The same was true for the Look-out, a glass room which Victor Hugo installed on the roof and used as his writing space. The structure had to be rebuilt to ensure it would be watertight and so that the decor could be restored.
In addition, the outside of the house has regained its original polychromy, with the grey tone of the traditional plaster and the bright green chosen by Victor Hugo for the door and window frames, and railings.
These and other more technical projects were entrusted to Riccardo Giordano, chief architect of historical monuments.
Restoring the decor
The hallway has been restored to its original colour and brightness. The panoramic wallpaper that Victor Hugo had hung on the top half of the walls and on the ceiling, to create a pergola effect, was replaced.
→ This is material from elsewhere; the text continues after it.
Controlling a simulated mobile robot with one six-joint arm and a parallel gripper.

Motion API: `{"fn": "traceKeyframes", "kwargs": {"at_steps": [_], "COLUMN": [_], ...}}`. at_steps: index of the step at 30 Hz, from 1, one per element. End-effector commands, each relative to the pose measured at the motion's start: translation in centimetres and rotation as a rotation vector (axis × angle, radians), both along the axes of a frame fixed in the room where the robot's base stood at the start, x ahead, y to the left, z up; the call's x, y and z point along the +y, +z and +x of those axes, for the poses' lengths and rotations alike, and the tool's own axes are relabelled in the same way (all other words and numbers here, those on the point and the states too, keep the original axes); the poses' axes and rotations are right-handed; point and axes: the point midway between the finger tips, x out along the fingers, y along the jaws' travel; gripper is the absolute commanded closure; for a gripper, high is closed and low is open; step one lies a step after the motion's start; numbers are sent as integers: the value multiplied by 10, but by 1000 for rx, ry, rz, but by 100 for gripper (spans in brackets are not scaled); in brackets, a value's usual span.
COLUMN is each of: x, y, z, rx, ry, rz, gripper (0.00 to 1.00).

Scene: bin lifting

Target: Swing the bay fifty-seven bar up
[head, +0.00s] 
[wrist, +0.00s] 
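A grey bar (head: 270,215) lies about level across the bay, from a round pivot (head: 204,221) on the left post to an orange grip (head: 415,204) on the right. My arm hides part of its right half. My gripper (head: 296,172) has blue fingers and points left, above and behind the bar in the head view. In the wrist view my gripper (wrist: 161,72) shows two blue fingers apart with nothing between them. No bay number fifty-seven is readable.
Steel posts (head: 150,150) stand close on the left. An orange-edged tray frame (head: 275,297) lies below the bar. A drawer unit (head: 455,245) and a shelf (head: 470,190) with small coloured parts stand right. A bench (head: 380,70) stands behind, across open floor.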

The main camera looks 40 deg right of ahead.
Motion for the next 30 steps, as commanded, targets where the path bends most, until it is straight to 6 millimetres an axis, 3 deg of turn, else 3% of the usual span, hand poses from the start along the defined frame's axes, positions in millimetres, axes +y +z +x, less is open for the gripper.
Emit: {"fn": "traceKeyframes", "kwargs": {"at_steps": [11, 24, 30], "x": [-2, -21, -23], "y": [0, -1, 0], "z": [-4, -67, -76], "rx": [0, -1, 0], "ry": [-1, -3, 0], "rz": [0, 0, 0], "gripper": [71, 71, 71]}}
The new wallpaper was also made from the original wooden panels designed by Zuber & Cie. The painted bamboo blinds were cleaned and strengthened. During the works, the bas-relief depicting themes from The Hunchback of Notre Dame was identified as a frame created by the romantic painter, Antoine Rivoulon. This was also restored.
Red Drawing Room
Due to the natural wear of the silk, the damask covering the walls and seats had worn away and been replaced several times. The original design was found in the Pierre Frey archives and was rewoven by applying colour to the fragments found. Most of the Chinese embroidery on ivory-coloured silk on the door and mantelpiece had worn away. It was redesigned using the remaining pieces and old photographs, and then re-embroidered by Lesage Intérieurs. They have returned the bright contrast of white and colour to the living-room, which had been lost. The large red and gold lacquer doors were also restored, as was most of the furniture (including the small Boulle marquetry table), seats, and torch bearers on the fireplace. The spectacular final touch was the restoration of the large gas light chandelier by Chant-Viron Olivier Lagarde. This room was a key priority of the renovation project. It has now been restored to its original appearance, as imagined by Victor Hugo, and as it looked when he sat in it, reading aloud his recently-written pages to his family.
The decor in the oak gallery had lost its continuity. This aspect was essential to Victor Hugo, who treated the entire space - walls, floor and ceiling - as a whole, leaving no surface undecorated. The 15th century tapestry, illustrating the Life of the Virgin, had been sold before the house was donated. It has been restored as a digital facsimile of the original, which is now in the Musée de Cluny (Paris). We were also committed to restoring the carpet that could be seen in early photographs of the Oak Gallery, which Victor Hugo called “my apartment’s white carpet”. This work was carried out with the Ege carpet company, using old documents. Lastly, work was done to strengthen the leather in the room, and the furniture, which had been faded by the light from the windows, was returned to its original shade. In 2022, identical copies were made of the wall-lamps on either side of the fireplace.
Before the look-out was built in 1862, Victor Hugo worked in what is now the adjoining room. It is here that he restarted and finished writing Les Misérables. Glass-fronted bookcases had been added beside the sofas and the felt had become worn and patchy in places, causing the room to lose its original appearance. It had also lost that impression of being enveloped in a nest of greenery, which can be seen in the photograph taken by Edmond Bacot in 1862. This room of symbolic importance was to be completely renovated to restore its original appearance. The bookcases were removed. The felt on the walls and sofas, and the brocatelle on the ceiling, were all replaced. The map of the Channel Islands that Victor Hugo used when writing Toilers of the Sea was restored, but for obvious conservation reasons it is replaced here by a facsimile in the original frame. The same applies to the drawing Ecce Lex (The Hanged Man), a protest against the death penalty which, since Jersey, always hung in the poet's study.
Even more than its antechamber, the look-out became the writer's signature room at Hauteville House. However, as it was very exposed to the elements, including large variations in temperature, lots of humidity, and light, Hugo’s “crystal room” had greatly deteriorated over the years. To resolve the structural problems posed by its original design and construction, the whole structure had to be rebuilt. The walls were re-covered in the same printed felt as the antechamber. The sofas were covered with Turkish rugs and the mirrors were restored. Another spectacular operation was restoring the polychromy of the engraved and painted panels that adorned the bottom of the doors and the frieze that ran along the base of the glass roof. This work was based on minute remnants of colour found in the grooves of the engravings and on comparison with the panels from Hauteville II (Juliette Drouet's home), which are now preserved in the Place des Vosges.
Restoring the Garden
Photographs taken during Hugo’s lifetime show the wild, natural style of garden that Victor Hugo wanted. With this in mind, the landscape designer, Louis Benech, redesigned the garden and introduced new plantings. A path has been removed to refocus the Snake Fountain. Vegetation around the United States of Europe Oak, planted by Victor Hugo, has been cleared away. The camellias were planted by Victor Hugo to hide the greenhouse. For several years, however, they had also been blocking superb views of the archipelago and “towards France”, so they have been cut back. Through the branches, with a little patience, you will be able to make out the horizon and coastline that were so dear and so essential to the master of the house.